▶ **EXERCISE TASK**:
Output the material below unchanged, apart from leaving out the pictures.
— Begin —
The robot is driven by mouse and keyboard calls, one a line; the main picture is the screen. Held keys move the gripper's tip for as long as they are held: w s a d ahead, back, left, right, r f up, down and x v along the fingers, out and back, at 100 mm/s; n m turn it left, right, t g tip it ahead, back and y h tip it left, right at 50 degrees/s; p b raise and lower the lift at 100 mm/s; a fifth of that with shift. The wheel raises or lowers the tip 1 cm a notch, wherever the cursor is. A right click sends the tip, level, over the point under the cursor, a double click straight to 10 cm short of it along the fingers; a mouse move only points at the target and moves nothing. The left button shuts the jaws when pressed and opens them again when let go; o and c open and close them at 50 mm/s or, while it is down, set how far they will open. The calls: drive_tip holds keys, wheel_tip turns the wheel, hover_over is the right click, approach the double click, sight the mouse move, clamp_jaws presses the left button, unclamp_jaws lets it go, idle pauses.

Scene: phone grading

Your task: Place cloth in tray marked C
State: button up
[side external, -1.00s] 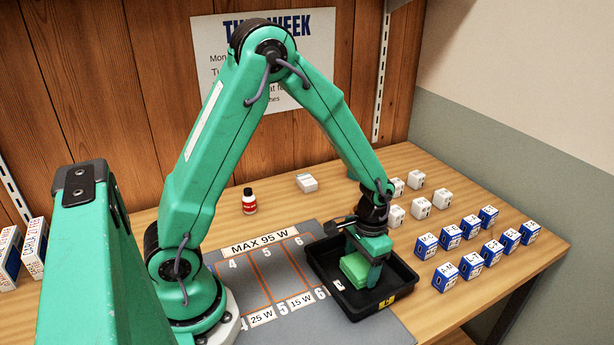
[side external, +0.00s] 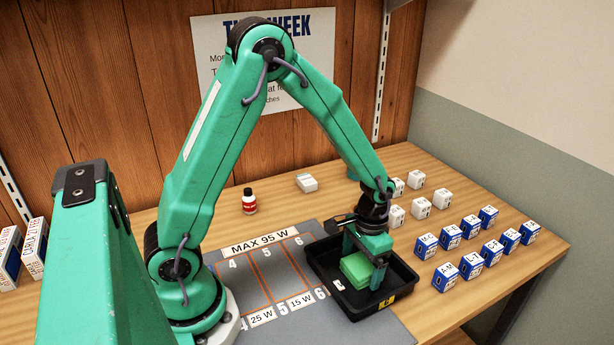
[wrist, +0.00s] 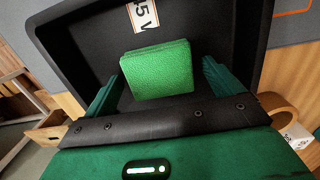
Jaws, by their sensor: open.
— End —
▶ **FINAL ANSWER**:
The robot is driven by mouse and keyboard calls, one a line; the main picture is the screen. Held keys move the gripper's tip for as long as they are held: w s a d ahead, back, left, right, r f up, down and x v along the fingers, out and back, at 100 mm/s; n m turn it left, right, t g tip it ahead, back and y h tip it left, right at 50 degrees/s; p b raise and lower the lift at 100 mm/s; a fifth of that with shift. The wheel raises or lowers the tip 1 cm a notch, wherever the cursor is. A right click sends the tip, level, over the point under the cursor, a double click straight to 10 cm short of it along the fingers; a mouse move only points at the target and moves nothing. The left button shuts the jaws when pressed and opens them again when let go; o and c open and close them at 50 mm/s or, while it is down, set how far they will open. The calls: drive_tip holds keys, wheel_tip turns the wheel, hover_over is the right click, approach the double click, sight the mouse move, clamp_jaws presses the left button, unclamp_jaws lets it go, idle pauses.

Scene: phone grading

Your task: Place cloth in tray marked C
State: button up
[side external, -1.00s] 
[side external, +0.00s] 
[wrist, +0.00s] 
Jaws, by their sensor: open.

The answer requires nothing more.